Bacco
Il dio dell'ebbrezza
Bacco (chiamato dai Greci Dioniso) è il dio del vino e dei misteri. È il simbolo dell'ebbrezza, della sensualità e del vitalismo più sfrenato, quale si manifesta nei riti orgiastici in suo onore; ma è anche il dio che assicura ai 'puri', ai fedeli iniziati al suo culto segreto, una sorte beata nell'aldilà. È il dio dell'ambiguità: non a caso fu per gli antichi anche il dio del teatro.
Dio della natura feconda e dell'agricoltura, Dioniso (o Bacco per i Romani) avrebbe per primo introdotto tra gli uomini il vino. Secondo il mito era figlio di Zeus e di una mortale, Semele: morta costei prima del parto (folgorata per aver voluto vedere Zeus nel suo aspetto reale), Zeus sarebbe riuscito a salvare il feto cucendolo nella sua coscia; di lì appunto sarebbe nato il dio.
Allevato dalle ninfe e dai satiri, Dioniso avrebbe attraversato l'Oriente per giungere in Grecia, ovunque portando in dono la conoscenza del vino. A causa degli effetti inebrianti della nuova bevanda e del carattere sfrenato dei riti che celebravano il dio, il suo culto avrebbe incontrato forti resistenze, ma egli avrebbe punito duramente l'opposizione dei suoi nemici: il re tracio Licurgo, reso folle dal vino, finiva con l'uccidere moglie e figlio credendo di potare tralci di vite; e al re di Tebe Penteo la madre Agave, scambiandolo per un leone, recideva il capo durante un selvaggio baccanale sul monte Citerone.
Si raccontava anche che, ancor giovane, era stato rapito dai pirati, ma che era riuscito a liberarsi miracolosamente: i lacci che gli legavano mani e piedi si erano sciolti da soli; sulla nave aveva cominciato a gorgogliare il vino, lungo la vela si erano venuti distendendo tralci di vite, intorno all'albero si era avvolta l'edera, e, quando il dio aveva mutato le sue sembianze in quelle di un leone, i pirati spaventati si erano buttati in mare, ove erano stati trasformati in delfini. Nel mito e nelle raffigurazioni sui vasi il dio è molto spesso rappresentato con fattezze giovanili e con i capelli fluenti; indossa una veste lunga e variopinta, e intorno a sé ha un corteo festante di satiri e di ninfe.

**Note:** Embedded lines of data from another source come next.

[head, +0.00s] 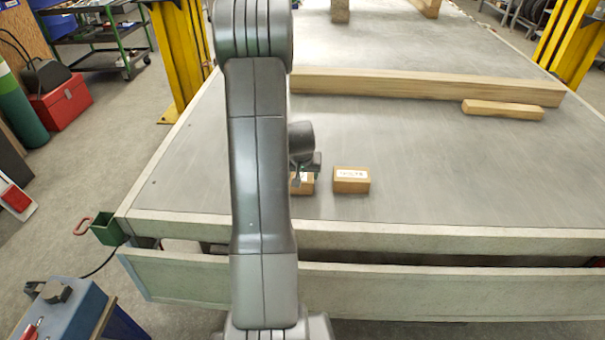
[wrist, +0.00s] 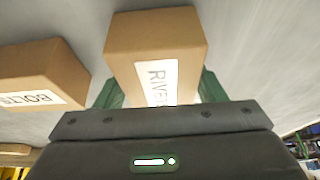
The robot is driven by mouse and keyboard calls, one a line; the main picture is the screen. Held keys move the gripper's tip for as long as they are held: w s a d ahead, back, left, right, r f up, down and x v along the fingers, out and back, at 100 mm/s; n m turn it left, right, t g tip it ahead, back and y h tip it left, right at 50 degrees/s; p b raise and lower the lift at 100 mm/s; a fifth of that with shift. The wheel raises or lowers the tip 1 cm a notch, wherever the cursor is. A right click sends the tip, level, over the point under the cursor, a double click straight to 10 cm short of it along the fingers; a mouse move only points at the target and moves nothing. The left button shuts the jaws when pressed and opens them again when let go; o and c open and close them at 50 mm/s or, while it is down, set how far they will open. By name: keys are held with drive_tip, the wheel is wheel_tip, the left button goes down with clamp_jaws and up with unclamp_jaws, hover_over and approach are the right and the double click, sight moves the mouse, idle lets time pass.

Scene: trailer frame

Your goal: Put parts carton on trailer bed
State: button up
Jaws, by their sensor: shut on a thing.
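A brown carton with a white label that reads "RIVE…" (wrist: 155,40) sits between the green fingers of my gripper (wrist: 158,92), which is shut on it. In the head view this carton (head: 307,187) shows only in part beside my arm, with my gripper (head: 302,176) over it. It is at or very near the surface of the grey trailer bed (head: 430,190); I cannot tell if it touches. A second brown carton (head: 351,181) stands on the bed just to the right, apart from the first. In the wrist view its label reads "BOLTS" (wrist: 40,75).
A long timber beam (head: 420,86) lies across the bed farther back, with a short wood block (head: 502,109) in front of it. Yellow posts (head: 182,50) stand at both sides. The bed's right front is clear. My arm hides part of the bed's left.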

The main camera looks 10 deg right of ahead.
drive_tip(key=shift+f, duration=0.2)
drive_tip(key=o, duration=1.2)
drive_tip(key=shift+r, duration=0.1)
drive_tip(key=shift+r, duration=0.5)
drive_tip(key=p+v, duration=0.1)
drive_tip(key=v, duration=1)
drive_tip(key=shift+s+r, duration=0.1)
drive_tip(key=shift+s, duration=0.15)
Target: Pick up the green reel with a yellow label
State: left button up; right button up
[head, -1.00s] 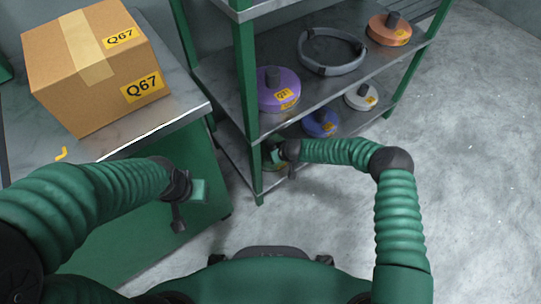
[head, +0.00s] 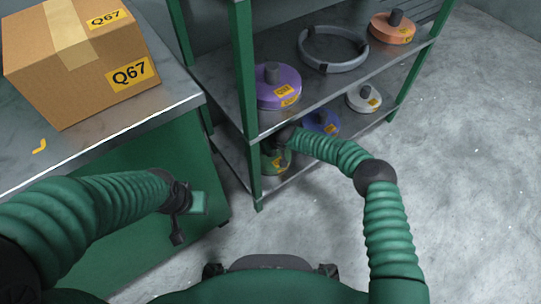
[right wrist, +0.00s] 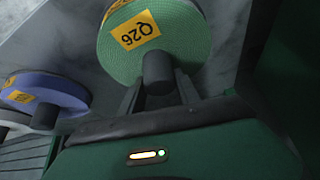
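The two fingers stand on either side of the hub, apparently with small gaps. In the head view the reel (head: 284,160) sits on the lower shelf behind the front post, partly hidden by the post and my right wrist. My right gripper's fingers are hidden there. My left gripper (head: 182,222) hangs in front of the green cabinet, away from any reel; its finger opening is unclear.
The lower shelf also holds a blue reel (head: 322,121) and a white reel (head: 364,98). Above are a purple reel (head: 278,88), a grey ring (head: 333,67) and an orange reel (head: 393,28). A Q67 carton (head: 75,65) stands on the left counter. A green post (head: 244,80) is close to my right arm.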

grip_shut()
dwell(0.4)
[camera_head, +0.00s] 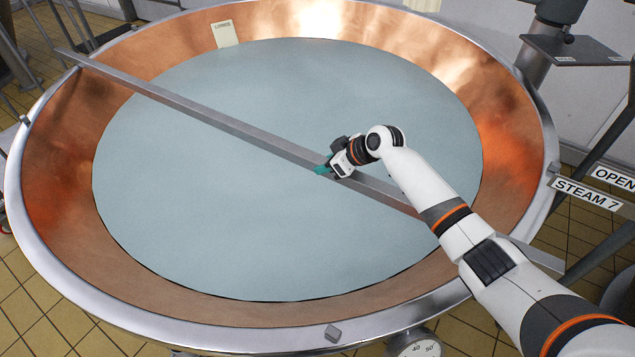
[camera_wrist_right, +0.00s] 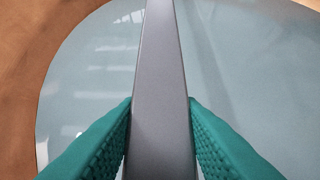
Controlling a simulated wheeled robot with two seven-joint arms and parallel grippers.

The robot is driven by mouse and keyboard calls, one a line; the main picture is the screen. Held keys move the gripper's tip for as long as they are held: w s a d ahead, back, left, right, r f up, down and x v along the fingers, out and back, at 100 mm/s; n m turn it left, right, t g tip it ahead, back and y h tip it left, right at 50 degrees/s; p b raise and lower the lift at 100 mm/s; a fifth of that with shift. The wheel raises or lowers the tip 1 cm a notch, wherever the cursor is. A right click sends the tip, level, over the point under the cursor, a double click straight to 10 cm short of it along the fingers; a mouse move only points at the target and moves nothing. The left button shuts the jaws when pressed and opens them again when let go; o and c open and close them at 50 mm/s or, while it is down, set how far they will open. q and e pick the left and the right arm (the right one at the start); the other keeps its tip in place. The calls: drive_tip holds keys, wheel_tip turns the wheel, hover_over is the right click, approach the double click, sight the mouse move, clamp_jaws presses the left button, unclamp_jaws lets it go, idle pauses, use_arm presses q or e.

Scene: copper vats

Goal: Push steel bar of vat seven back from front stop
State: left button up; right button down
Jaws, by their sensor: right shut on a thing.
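The steel bar (camera_head: 200,109) lies slantwise across the round copper vat (camera_head: 52,190), from the rim at the far left to the rim at the near right. My right gripper (camera_head: 322,170) is shut on the bar right of its middle, above the pale surface. In the right wrist view the bar (camera_wrist_right: 161,90) runs between the two teal fingers (camera_wrist_right: 160,140), one at each side. My right arm hides part of the bar toward its right end. My left gripper is not in view.
Smooth pale liquid (camera_head: 230,220) fills the vat. A dial gauge (camera_head: 415,346) is below the front rim. A "STEAM 7" label (camera_head: 588,194) and dark pipes stand at the right. A small card (camera_head: 225,34) is at the back inner wall. Tiled floor shows at the left.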

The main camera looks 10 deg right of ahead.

La stessa atmosfera di allegria ‒ tuttavia capace di sconfinare in sfrenatezza ‒ caratterizza i riti bacchici, le 'orge'. I fedeli si sentono posseduti dal dio e, in uno stato di esaltazione che li priva di qualsiasi forma di autocontrollo, si abbandonano a danze convulse e a lunghe corse attraverso i monti.
Nelle Baccanti, il poeta tragico Euripide ci descrive con tocchi assai vividi il comportamento delle seguaci di Dioniso, le menadi: indossano una pelle di cerbiatto e scuotono il tirso, una canna sormontata da una pigna e intorno a cui era avvolto un tralcio d'edera o bende di lana, scrollano violentemente il capo e lanciano grida inneggiando al dio; animate da un violento furore, si scagliano contro vitelli, giovenche e tori, li dilaniano e si cibano delle loro carni crude. La fantasia poetica qui trasfigura concreti elementi del rito reale, il quale prevedeva il sacrificio di un toro o di un capretto, le cui carni non venivano arrostite, come era di norma nel sacrificio, ma consumate crude dai fedeli. Si trattava di un pasto sacramentale: Dioniso stesso aveva assunto la forma dell'animale sacrificato, e ingerendo le carni della vittima i fedeli entravano in comunione con il dio.
In Atene, a partire dall'epoca del tiranno Pisistrato (6° secolo a.C.), Dioniso fu il dio del teatro. Durante le feste in suo onore (le Dionisie cittadine e rurali e le Lenee) erano eseguiti i ditirambi (ossia i canti dedicati al dio) e rappresentate le tragedie e le commedie. Dioniso fu anche la divinità di culti misterici, cioè di culti che prevedevano l'iniziazione dei seguaci e la segretezza dei riti. Agli iniziati era promessa la beatitudine eterna nell'aldilà. Con questi riti si confusero ben presto quelli orfici, dei quali Dioniso era pure la divinità principale.
A Roma la degenerazione dei riti in pratiche scandalose portò il Senato nel 186 a.C. a vietare le associazioni che avevano per oggetto il culto bacchico.